Job: Only the lines holding the string "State" are needed. Copy each one.

Entries provided:
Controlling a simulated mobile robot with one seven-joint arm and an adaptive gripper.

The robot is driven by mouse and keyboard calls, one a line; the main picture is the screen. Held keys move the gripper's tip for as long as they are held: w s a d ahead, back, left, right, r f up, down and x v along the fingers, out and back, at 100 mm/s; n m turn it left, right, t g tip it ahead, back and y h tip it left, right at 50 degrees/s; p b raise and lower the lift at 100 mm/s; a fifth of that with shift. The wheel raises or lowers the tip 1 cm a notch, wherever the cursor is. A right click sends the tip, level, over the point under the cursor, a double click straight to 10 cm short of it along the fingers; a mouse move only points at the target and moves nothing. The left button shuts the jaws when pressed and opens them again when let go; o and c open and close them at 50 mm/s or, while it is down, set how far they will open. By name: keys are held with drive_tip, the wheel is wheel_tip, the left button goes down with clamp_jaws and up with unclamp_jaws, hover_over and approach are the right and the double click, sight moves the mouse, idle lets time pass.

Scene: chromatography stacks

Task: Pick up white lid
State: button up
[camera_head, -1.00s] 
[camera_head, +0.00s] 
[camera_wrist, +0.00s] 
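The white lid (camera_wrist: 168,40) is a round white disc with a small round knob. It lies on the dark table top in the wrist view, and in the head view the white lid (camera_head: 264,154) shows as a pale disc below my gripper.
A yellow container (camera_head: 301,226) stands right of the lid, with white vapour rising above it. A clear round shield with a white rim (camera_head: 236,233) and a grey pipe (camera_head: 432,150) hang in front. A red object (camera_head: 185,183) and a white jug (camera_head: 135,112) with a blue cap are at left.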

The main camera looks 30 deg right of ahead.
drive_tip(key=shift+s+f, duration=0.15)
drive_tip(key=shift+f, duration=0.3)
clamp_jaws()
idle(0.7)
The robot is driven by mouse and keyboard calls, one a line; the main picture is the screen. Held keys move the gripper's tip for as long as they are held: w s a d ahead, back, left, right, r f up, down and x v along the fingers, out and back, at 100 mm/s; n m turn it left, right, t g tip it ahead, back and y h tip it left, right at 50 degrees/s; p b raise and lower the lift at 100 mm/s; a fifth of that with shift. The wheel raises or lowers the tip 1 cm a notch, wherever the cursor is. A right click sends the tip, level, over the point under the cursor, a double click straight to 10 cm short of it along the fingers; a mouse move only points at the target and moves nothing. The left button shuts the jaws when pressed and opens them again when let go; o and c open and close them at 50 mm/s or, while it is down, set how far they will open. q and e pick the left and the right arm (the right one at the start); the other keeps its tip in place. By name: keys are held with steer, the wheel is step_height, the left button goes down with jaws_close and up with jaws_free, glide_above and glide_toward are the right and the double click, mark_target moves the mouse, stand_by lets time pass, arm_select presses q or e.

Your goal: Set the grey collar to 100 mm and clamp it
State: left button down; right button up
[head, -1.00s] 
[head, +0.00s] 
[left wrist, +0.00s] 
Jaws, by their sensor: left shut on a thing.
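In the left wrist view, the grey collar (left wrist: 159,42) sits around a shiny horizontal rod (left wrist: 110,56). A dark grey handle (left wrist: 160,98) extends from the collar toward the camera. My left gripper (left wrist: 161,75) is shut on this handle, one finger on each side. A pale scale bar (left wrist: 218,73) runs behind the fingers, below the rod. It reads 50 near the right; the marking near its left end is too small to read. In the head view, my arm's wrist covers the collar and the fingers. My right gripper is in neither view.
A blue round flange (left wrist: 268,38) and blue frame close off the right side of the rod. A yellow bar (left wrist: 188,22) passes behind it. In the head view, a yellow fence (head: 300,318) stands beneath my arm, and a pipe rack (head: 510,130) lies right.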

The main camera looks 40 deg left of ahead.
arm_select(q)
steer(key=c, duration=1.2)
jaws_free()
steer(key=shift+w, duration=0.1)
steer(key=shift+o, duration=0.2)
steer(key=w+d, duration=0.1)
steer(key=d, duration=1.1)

Response:
State: button up
State: left button down; right button up

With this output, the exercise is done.